Masih Cinta Nggak Sih?


Seiring bertambahnya usia pernikahan, ada satu waktu. Bahkan, mungkin cukup sering kita mempertanyakan ini. 

"Suami tuh masih cinta nggak sih sama aku."
"Suamiku kok cuek banget ya. Dia sayang nggak sih sama aku?"
"Suamiku aku giniin, kok dia datar-datar aja ya? Dia cinta nggak sih sama aku?"

Merawat Cinta



Tenang guys, tenang. Jangan suudzon dulu. Mungkin, bukan karena nggak cinta lagi  tapi...

1. Belum mengenali pasangan secara utuh luar dalam

Pacaran lama itu tidak menjamin kita bisa kenal utuh pasangan kita. Ta'aruf pun demikian. Jadi, jangan dikira setelah nikah kita bisa kenal pasangan 100% luar dalam. Bisa jadi belum.

Akibatnya apa? Muncullah konflik di sana sini.

Ini bukan hanya sekedar belajar suami kita itu sifatnya gimana ya. Tapi kita perlu juga belajar kecenderungan laki-laki itu gimana, perempuan itu gimana. Allah kan ciptain perbedaan antara keduanya kan. Kita bisa pelajari ini dan cari tahu caranya untuk handle perbedaan tersebut.

Kalau kita kenal sama pasangan luar dalam, kita jadi lebih bisa saling mengisi satu sama lain. Konflik itu mungkin akan tetap ada. Tapi, kita tahu gimana caranya handle konflik tersebut secara dewasa.

2. Belum menaikkan resolusi konflik ke level tertinggi

Apa sih level tertinggi dari menyelesaikan konflik? Berbahasa. Kalau ada apa-apa, bilang. Ngobrol baik-baik. Bukan cuma diem terus nangis aja. Bukan juga main fisik atau nyindir-nyindir.

Bicara baik-baik. Selesaikan baik-baik. 
Elemen penting dalam komunikasi itu ada di respon yang kita terima. Sebagai penyampai pesan, kita yang bertanggung jawab secara utuh agar pesan itu diterima dengan baik. Kalau misal hasilnya nggak bagus, ya coba cari cara lain. Ini memang butuh skill dan ilmunya. That's why, kita butuh terus upgrade ilmu dan stimulasi kemampuan berkomunikasi kita.

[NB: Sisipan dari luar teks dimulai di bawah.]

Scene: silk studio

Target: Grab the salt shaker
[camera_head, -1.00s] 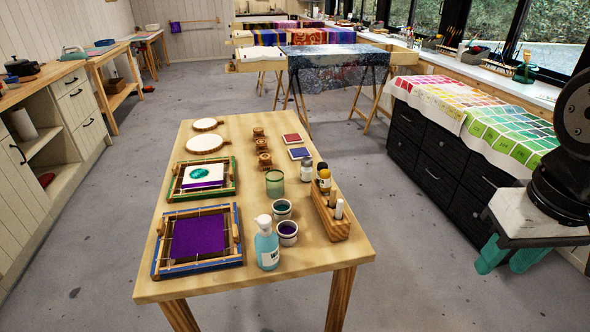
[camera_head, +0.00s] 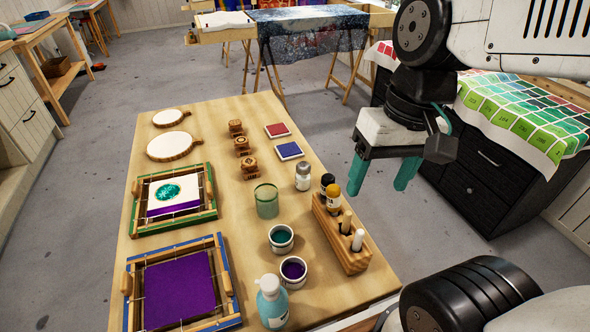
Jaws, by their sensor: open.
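The salt shaker appears to be the small clear jar with pale contents and a grey lid (camera_head: 303,177). It stands upright on the wooden table (camera_head: 225,150) near its right edge, just behind the wooden rack of bottles. My gripper (camera_head: 378,188) has teal fingers, spread apart with nothing between them. It hangs to the right of the shaker, beyond the table's right edge, and is apart from it. The shaker is in full view.
A wooden rack (camera_head: 335,235) with dark, yellow-capped and white-topped bottles stands in front of the shaker. A green glass (camera_head: 266,201) is to its left. A blue pad (camera_head: 289,150) and red pad (camera_head: 277,130) lie behind. Small cups (camera_head: 281,239) and a pump bottle (camera_head: 271,302) stand nearer.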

3. Belum mengidentifikasi bahasa cinta sendiri dan pasangan

"Aku udah belajar. Aku udah sering praktikkan juga ke suami. Tapi hasilnya zonk. Suamiku nggak kunjung berubah."
Sabar sabar...

Well, tahu nggak sih? Sebelum kamu  mengubah suami, kamu perlu menangkan hatinya dulu. Ini berlaku juga ke anak. Masuk dari apa yang dia suka, baru giring ke apa yang kita mau.

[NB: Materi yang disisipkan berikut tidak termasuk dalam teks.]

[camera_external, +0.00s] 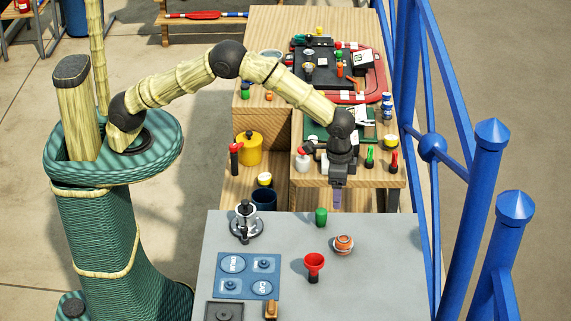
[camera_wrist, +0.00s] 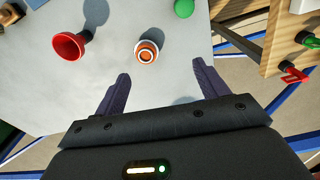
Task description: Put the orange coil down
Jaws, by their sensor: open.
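The orange coil (camera_external: 343,244), orange with white bands, lies on the grey tabletop (camera_external: 385,285). In the wrist view the coil (camera_wrist: 146,51) shows a dark round centre and lies beyond my fingertips, between their lines. My gripper (camera_external: 338,203) hangs past the far edge of the grey table in the outside view, apart from the coil. In the wrist view my gripper (camera_wrist: 163,80) has its two dark fingers spread wide with nothing between them.
A metal winch-like piece (camera_external: 246,222) and a blue mat (camera_external: 247,275) are at left. A cluttered wooden bench (camera_external: 310,180) lies behind. Blue railing (camera_external: 470,215) stands at right.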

Gimana cara tahunya? Pahami dulu bahasa cinta pasangan. Bahasa cinta itu ada 5. 

Hadiah

Orang-orang dengan bahasa cinta ini suka banget kasih hadiah untuk menunjukkan rasa cintanya. Mereka pun punya kecenderungan mengukur cinta orang lain dari hadiah yang mereka berikan. Nggak melulu soal materi ya, hadiah yang dibuat dengan sepenuh hati bisa juga bikin mereka  luluh.

Quality Time

Orang-orang dengan bahasa cinta ini melihat cinta dari seberapa banyak perhatian yang diberikan pasangan ke dirinya. Mereka suka menjadi prioritas. Kalau pasanganmu termasuk di dalamnya, coba rencanakan kencan berdua dan luangkan waktu berdua aja sama dia. Tentu, tanpa gangguan krucil-krucil ya.

Word of Affirmation

Orang-orang dengan bahasa cinta ini butuh kata-kata untuk memahami perasaan orang lain ke dia. Kalau pasanganmu masuk di dalamnya, jangan ragu untuk bilang sayang atau cinta ke dia. Hargai juga usahanya dengan kata-kata. Sesimpel..

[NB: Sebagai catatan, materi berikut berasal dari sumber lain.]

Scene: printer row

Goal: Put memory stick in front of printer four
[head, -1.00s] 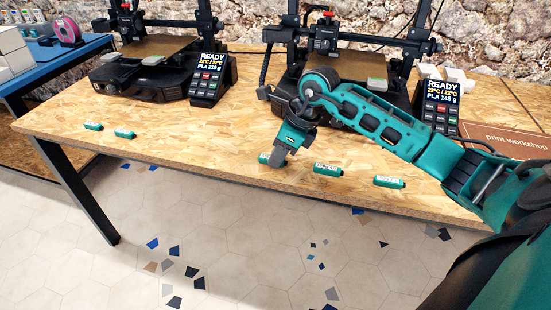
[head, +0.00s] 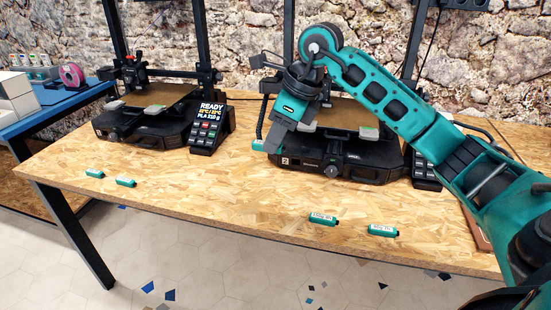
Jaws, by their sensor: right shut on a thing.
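My right gripper (head: 272,151) is shut on a small teal memory stick (head: 260,146), mostly hidden by the fingers. It holds it above the table, before the left front corner of the right-hand printer (head: 352,160). That printer's front has a small white label that seems to read 2. Two other teal sticks with white labels lie near the table's front edge, one (head: 322,219) and one (head: 382,230). Two more lie at the left, one (head: 94,173) and one (head: 125,182). No printer in view can be made out as number four. My left gripper is not in view.
Another black printer (head: 148,115) stands at the left, with a READY display (head: 209,125) beside it. The wooden table (head: 220,200) is clear between the stick pairs. A blue side table (head: 60,97) with boxes and a spool stands far left. My right arm hides part of the right-hand printer.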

"Makasih ya, kamu udah bantu aku. Aku senang deh kamu bla bla bla. Aku jadi bla bla bla. Makasih, Sayang."

Sentuhan Fisik

Ini udah jelas juga ya. Mereka ini suka dapat sentuhan fisik. Mereka akan merasa dicintai kalau digandeng, dipeluk, duduk deketan. Pokoknya nggak bisa jauh deh. Ngglendot mulu.

Pelayanan

Ada juga lho orang yang kaya gini. Mereka akan merasa dicintai kalau orang lain mau melayaninya. Kalau pagi siapin kopi atau teh. Ada yang bantu handle kerjaan. Dibawain bekal makan siang, dan masih banyak lagi. Dengan cara-cara itu, mereka akan merasa dicintai.

Kamu masuk yang mana? Suamimu masuk yang mana? Coba cari tahu terus kasih tahu pasangan.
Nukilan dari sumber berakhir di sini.